ANÁLISE DOOM ETERNAL
Deixa eu colocar aqui uma opinião polêmica: eu não sou um grande fã do Doom de 2016. Eu o joguei novamente semana passada, em preparação para esta análise, então estou com ele bastante fresco na memória. E eu tenho sérios problemas com sua campanha. Em especial com seu level design.
O combate é ótimo, claramente muito bem planejado. Porém, as fases são muito abertas, e a ação parece acontecer apenas em arenas. Você anda, anda, anda, e daí é atacado e tem que matar dezenas, às vezes centenas, de inimigos antes de poder progredir. E se morrer no combate, em geral o checkpoint te coloca de volta antes da exploração, exigindo pegar tudo de novo. Isso deixa o gameplay enjoativo. Ele é mais um jogo de combate em ondas do que uma campanha propriamente dita.

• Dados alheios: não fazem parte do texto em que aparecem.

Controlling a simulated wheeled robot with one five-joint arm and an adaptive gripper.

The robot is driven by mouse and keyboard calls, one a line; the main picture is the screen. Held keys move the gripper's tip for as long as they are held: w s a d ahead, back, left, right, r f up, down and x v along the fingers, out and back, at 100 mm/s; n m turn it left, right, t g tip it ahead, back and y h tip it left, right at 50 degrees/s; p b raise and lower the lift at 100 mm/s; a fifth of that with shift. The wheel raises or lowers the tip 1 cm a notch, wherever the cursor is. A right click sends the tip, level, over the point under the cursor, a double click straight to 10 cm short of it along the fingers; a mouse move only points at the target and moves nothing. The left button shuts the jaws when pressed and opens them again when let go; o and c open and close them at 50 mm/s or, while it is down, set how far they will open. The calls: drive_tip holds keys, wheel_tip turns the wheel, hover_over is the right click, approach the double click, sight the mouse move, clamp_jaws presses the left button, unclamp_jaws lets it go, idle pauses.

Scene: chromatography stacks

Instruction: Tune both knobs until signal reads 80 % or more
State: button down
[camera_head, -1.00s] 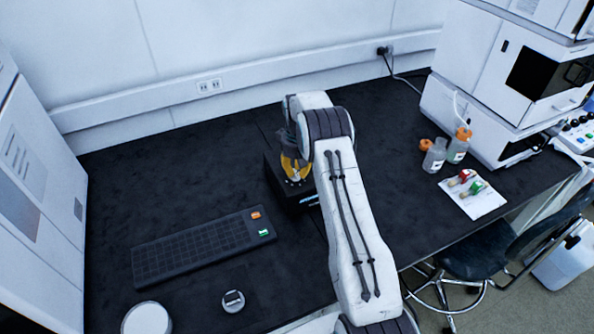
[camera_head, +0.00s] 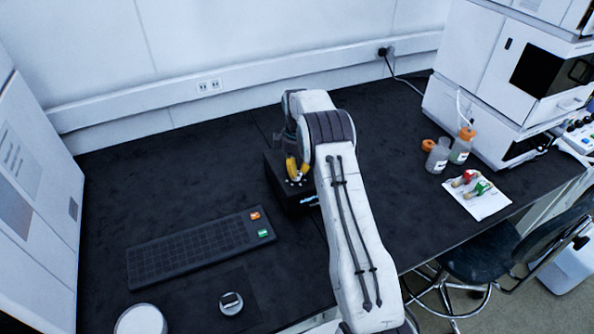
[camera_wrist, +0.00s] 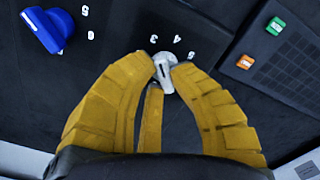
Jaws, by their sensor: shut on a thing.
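In the wrist view, my gripper (camera_wrist: 165,75) has its yellow fingers shut on a grey-white knob (camera_wrist: 165,68). The numbers 3, 4 and 5 stand around this knob. A blue knob (camera_wrist: 47,30) sits apart to the upper left, near a 5 and a 6. In the head view, my gripper (camera_head: 297,172) points down at the black box (camera_head: 296,203) on the bench. The arm hides part of that box, and neither knob's setting is clear there. I cannot see a readable signal value.
A dark keypad (camera_head: 200,246) with an orange and a green button lies left of the box. A small grey device (camera_head: 231,303) and a white round object (camera_head: 140,320) are in front. Bottles (camera_head: 460,145) and a white sheet (camera_head: 478,198) with red and green items are right.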

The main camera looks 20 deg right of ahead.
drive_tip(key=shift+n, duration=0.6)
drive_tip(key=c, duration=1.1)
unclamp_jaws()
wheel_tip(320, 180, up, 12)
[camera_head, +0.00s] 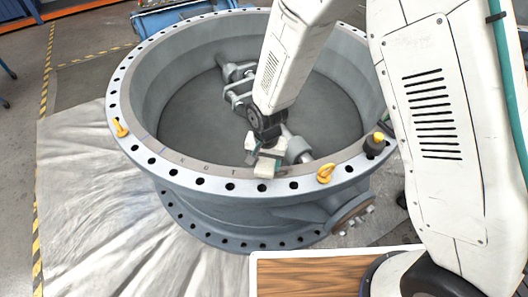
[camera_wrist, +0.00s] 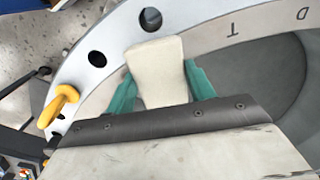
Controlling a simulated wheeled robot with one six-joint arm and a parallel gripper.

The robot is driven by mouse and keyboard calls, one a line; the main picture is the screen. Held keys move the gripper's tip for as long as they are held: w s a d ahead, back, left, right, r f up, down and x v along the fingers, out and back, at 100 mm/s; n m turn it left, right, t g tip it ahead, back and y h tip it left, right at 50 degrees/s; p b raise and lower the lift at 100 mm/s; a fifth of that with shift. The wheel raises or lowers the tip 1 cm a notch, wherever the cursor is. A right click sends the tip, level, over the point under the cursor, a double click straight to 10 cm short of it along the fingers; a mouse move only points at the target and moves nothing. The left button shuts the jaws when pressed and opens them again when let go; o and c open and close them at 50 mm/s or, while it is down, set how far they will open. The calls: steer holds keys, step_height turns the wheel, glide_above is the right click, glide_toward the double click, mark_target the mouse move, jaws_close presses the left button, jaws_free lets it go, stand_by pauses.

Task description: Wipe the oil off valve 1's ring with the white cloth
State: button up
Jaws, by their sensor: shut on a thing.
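A large grey butterfly valve (camera_head: 200,190) with a round bolted ring fills the middle of the head view. Its number is not readable. The ring's flange shows in the wrist view (camera_wrist: 208,50) with holes and the letters T and D. My gripper (camera_head: 264,158) is over the near side of the ring, its teal fingers (camera_wrist: 160,85) shut on the white cloth (camera_wrist: 157,68). The cloth also shows in the head view (camera_head: 265,169), at the flange; whether it touches is unclear. A brownish tint lies along the near flange; I cannot tell whether it is oil.
Yellow lifting eyes (camera_head: 325,173) (camera_head: 121,128) stand up from the flange, one just right of the gripper. A dark fitting with a yellow top (camera_head: 375,145) sits farther right. A wooden-topped surface (camera_head: 315,276) is at the front. Whitish sheeting (camera_head: 90,200) covers the floor at left.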

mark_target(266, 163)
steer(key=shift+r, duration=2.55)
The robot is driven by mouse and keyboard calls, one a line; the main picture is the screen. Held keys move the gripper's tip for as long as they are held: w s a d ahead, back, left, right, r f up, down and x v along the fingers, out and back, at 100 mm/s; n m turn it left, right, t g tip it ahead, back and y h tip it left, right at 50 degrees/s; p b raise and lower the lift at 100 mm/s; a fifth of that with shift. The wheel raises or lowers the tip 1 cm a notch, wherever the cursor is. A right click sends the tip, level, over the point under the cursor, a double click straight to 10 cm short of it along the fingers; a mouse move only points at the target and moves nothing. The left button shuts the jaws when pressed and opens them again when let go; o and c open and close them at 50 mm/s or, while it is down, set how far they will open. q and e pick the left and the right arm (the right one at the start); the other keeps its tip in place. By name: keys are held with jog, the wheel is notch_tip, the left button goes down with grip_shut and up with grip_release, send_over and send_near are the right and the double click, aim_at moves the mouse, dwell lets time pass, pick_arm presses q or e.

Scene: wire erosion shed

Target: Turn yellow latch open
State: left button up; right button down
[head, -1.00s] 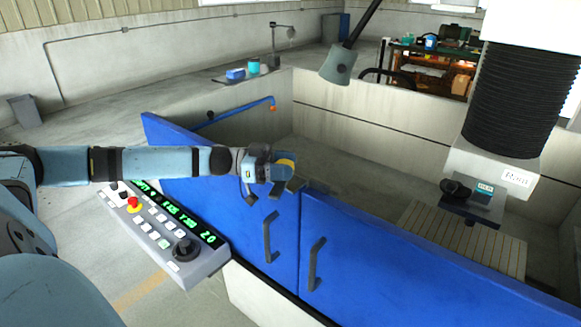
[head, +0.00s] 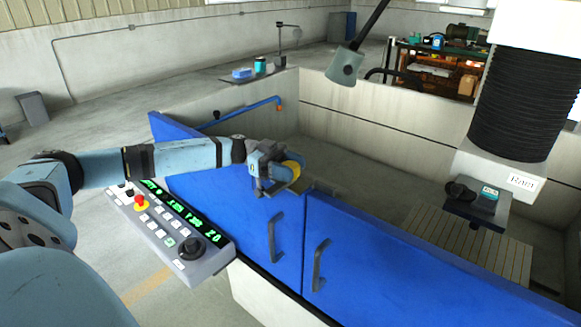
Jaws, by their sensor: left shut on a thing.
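My left gripper (head: 276,176) reaches in from the left and is shut on the latch. Its fingers and a dark grey part hide much of the latch. Two dark upright handles, the left one (head: 272,237) and the right one (head: 319,265), stand on either side of the seam below. The doors are closed. My right gripper is not in view.
A control panel (head: 168,228) with a red button and green display juts out below my left arm. A grey lamp head (head: 345,67) hangs above the tank. The machine head (head: 497,171) is at the right, over a slatted table (head: 470,246). The tank's middle is open.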

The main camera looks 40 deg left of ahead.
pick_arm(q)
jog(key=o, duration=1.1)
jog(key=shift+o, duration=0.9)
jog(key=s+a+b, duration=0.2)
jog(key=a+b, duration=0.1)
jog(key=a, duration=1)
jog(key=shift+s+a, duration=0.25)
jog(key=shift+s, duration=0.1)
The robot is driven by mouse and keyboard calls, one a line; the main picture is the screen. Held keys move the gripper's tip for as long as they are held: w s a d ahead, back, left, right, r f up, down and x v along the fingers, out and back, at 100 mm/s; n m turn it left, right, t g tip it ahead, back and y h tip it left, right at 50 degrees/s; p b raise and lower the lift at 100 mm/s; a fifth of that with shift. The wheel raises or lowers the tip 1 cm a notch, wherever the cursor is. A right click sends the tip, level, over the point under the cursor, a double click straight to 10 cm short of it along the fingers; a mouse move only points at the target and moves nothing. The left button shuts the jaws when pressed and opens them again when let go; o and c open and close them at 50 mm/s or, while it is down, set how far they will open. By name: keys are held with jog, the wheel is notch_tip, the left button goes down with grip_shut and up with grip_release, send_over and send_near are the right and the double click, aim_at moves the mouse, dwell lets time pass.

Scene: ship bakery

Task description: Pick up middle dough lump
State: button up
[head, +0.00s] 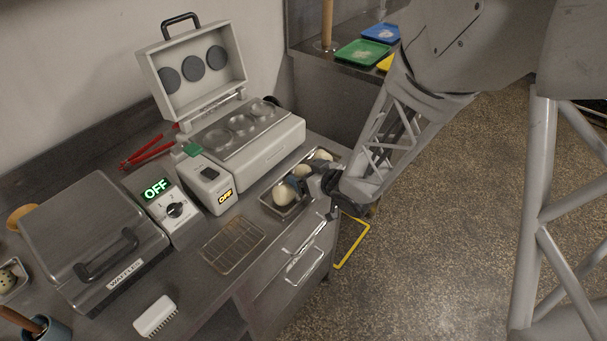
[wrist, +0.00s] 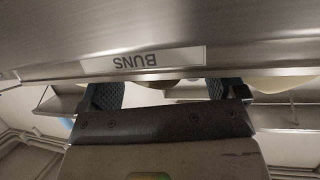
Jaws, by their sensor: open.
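Three pale dough lumps sit in a row in a steel tray (head: 266,204) on the counter: a near one (head: 284,194), the middle one (head: 301,171), partly hidden by my gripper, and a far one (head: 322,155). My gripper (head: 318,181) is open and empty at the tray's right side, beside the middle lump. In the wrist view my two fingers (wrist: 163,90) are spread wide, close to a steel edge with an upside-down "BUNS" label (wrist: 143,60). Slivers of pale dough show beyond that edge, one between the fingers and one at the right (wrist: 285,84).
An open bun press (head: 240,135) stands behind the tray, with its control box (head: 212,190) reading OFF. Counter drawer handles (head: 303,262) are below.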

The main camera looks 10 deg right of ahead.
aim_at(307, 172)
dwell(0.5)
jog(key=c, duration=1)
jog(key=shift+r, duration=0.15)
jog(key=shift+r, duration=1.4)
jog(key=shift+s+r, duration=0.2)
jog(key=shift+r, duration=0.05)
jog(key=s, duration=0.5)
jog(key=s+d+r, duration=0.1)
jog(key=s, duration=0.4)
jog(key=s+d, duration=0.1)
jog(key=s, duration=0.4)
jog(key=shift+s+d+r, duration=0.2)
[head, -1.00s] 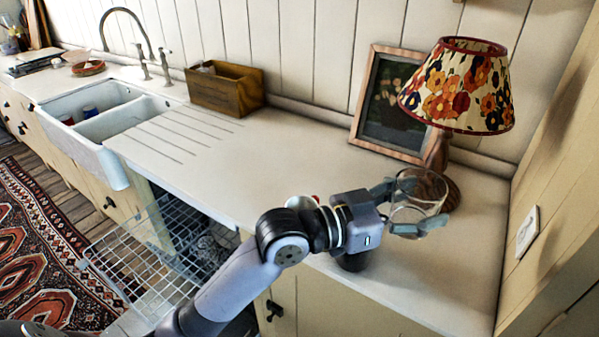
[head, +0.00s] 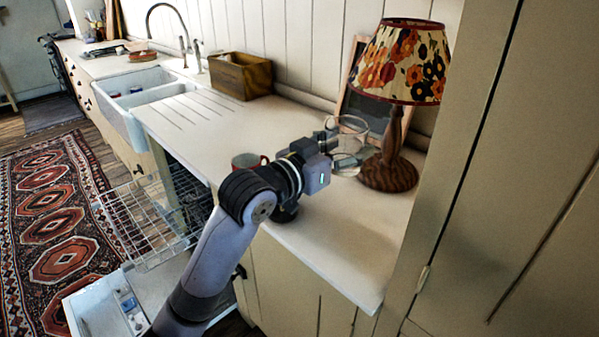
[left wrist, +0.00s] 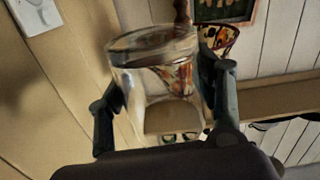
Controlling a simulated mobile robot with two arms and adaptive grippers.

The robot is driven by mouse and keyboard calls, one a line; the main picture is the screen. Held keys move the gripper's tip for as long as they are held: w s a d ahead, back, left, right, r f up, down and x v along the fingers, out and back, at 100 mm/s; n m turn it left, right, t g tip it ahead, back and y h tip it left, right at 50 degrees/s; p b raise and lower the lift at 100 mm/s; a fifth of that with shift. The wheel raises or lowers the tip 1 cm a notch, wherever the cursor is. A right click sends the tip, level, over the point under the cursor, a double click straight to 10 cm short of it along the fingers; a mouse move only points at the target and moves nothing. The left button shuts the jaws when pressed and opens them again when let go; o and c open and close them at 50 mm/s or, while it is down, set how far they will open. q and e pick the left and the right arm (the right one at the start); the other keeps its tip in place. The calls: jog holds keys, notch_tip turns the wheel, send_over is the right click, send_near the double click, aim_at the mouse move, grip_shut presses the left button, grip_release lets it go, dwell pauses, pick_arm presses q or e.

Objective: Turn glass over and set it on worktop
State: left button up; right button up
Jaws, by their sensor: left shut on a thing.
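The clear glass (head: 350,127) is between the fingers of my left gripper (head: 343,148) at the right end of the worktop (head: 345,235). The gripper is shut on its sides. In the left wrist view the glass (left wrist: 155,75) fills the space between the two dark fingers (left wrist: 165,105), and the lamp shade's pattern shows through it. Its axis looks close to vertical. I cannot tell for sure which end is the open one, or whether it touches the worktop. My right gripper is not in view.
The lamp (head: 392,140) with a flowered shade stands close behind and right of the glass. A picture frame (head: 375,108) leans behind. A red-rimmed mug (head: 249,161) is left of my wrist. A wooden box (head: 240,76) sits farther back. A pulled-out wire rack (head: 150,220) is below.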

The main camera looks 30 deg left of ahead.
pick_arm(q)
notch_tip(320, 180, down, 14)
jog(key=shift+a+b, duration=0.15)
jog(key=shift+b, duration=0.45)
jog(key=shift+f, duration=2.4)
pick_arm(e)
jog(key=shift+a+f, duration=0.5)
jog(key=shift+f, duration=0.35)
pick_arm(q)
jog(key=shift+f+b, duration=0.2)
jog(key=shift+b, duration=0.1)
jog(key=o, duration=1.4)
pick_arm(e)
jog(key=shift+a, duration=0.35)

Doom Eternal melhora isso. Sua campanha é muito melhor arquitetada. Ainda há arenas, com combates longos e muitos inimigos, mas a frequência é menor e a exploração é muito mais agradável.
INFERNO NA TERRA
Até certo ponto, Doom Eternal pode ser considerado um remake de Doom 2. Ele pega a mesma proposta, de uma invasão demoníaca à Terra e reimagina alguns pontos famosos da campanha original, como o Icon of Sin. Porém, aqui esta proposta é muito melhor aproveitada. As fases que se passam na Terra são claramente na Terra, com prédios, restaurantes e tudo mais. E, claro, tem outras que acontecem no Inferno ou em outros planetas. A campanha de Doom Eternal é, de longe, a mais variada que essa série já nos trouxe. E além dos inimigos já conhecidos, sempre presentes, há uma enorme quantidade de novos demônios. E mesmo os antigos foram repaginados para o novo sistema de combate.
Combate, aliás, que já era bom, mas ficou absurdamente melhor. Apesar de ser um jogo de ação de alta octanagem, seus recursos são consumidos rapidamente. E também é possível recuperá-los rapidamente, desde que você saiba o que está fazendo. Isso dá ao combate a sensação de um quebra-cabeças cheio de adrenalina. Basicamente, você precisa saber como reagir, e fazer isso rápido.
Basicamente duas coisas foram trazidas de volta do jogo anterior: a velocidade (ficar parado é morte certa) e as glory kills (matar demônios tontos de pertinho recupera vida). De novidade, você tem um lança-chamas, que faz demônios soltarem armadura, e sua motosserra, novamente, dropa munição.
A pegada é que, tanto o lança-chamas quanto a motosserra, funcionam num sistema de cooldown. No anterior, a serra era basicamente um assassinato grátis. Daí, o combustível era consumido e você precisava encontrar mais na exploração para utilizar de novo. Agora isso também acontece. E ter mais combustível permite matar demônios maiores. Porém, sempre um pouco de combustível será recuperado em alguns segundos, permitindo que você destrua um demônio pequeno (chamado pelo jogo de fodder) e recupere munição.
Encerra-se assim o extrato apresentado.